When the United States Supreme Court decided that the CAA meant to cover pollution in Massachusetts v. EPA, it indulged in some fancy footwork to reach that result. But it did so confident that Al Gore’s “inconvenient truth” lay less than a decade away. The evidence has not quite turned out that way, as global temperatures have remained essentially flat. It is risky business for anyone to extrapolate with confidence how the past relates to the future, but reading the EPA report one gets a sinking feeling that the weakness of the projections of a decade past have not altered its estimate of the risk one whit.
This matters because the correct way to set the tax is to take the best estimate of the severity of the risk at hand. If the short-term dangers seem weaker, then the plan should ease off on the aggregate level of restrictions that it imposes. The hard question in many cases is whether to invest in this technology today or to rely on general improvements to deal with the problem going forward. No lawyer should ever presume to have independent knowledge of the best estimates. But it is proper for them — and for ordinary citizens — to ask the EPA to deal responsibly with the critics, such as Judith Curry, who take the opposite position, stressing the uncertainty of existing models and the importance of factoring in natural variations as a source of climate change.

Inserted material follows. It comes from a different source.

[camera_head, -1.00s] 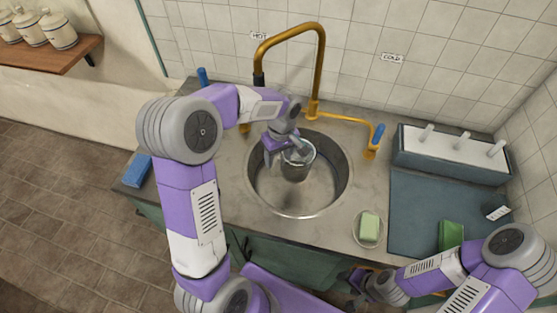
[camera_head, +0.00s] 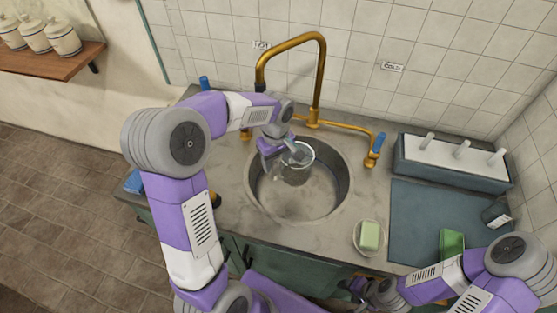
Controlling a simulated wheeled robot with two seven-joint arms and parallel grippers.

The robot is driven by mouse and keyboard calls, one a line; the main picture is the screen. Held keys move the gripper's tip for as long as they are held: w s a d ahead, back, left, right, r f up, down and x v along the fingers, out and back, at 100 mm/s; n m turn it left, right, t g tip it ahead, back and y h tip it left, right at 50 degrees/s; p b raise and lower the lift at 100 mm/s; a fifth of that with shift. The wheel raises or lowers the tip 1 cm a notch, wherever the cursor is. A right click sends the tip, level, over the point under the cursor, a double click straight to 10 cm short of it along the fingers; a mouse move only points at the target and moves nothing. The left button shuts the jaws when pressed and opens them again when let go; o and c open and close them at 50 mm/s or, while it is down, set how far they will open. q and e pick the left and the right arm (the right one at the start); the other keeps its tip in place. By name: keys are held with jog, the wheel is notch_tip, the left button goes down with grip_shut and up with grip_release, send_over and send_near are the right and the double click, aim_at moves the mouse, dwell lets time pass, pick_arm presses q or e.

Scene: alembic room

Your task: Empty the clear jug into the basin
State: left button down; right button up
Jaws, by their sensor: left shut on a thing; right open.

Surface temperatures have been constant for 16 years in the face of major increases in carbon dioxide concentrations. It will not do for the EPA to announce that everyone agrees that greenhouse gases (GHGs) contribute to global warming. The question has to be asked in a more fine-grained fashion. What level of GHGs will produce what level of temperature increase, which in turn will result in what level of dislocation? Carbon monoxide and carbon dioxide differ chemically by only one molecule of oxygen. But in every other way they are worlds apart. A little humility can go a long way. The EPA should take that simple reality into account before it goes into regulatory overdrive based on insufficient information about the role of carbon dioxide in climate change.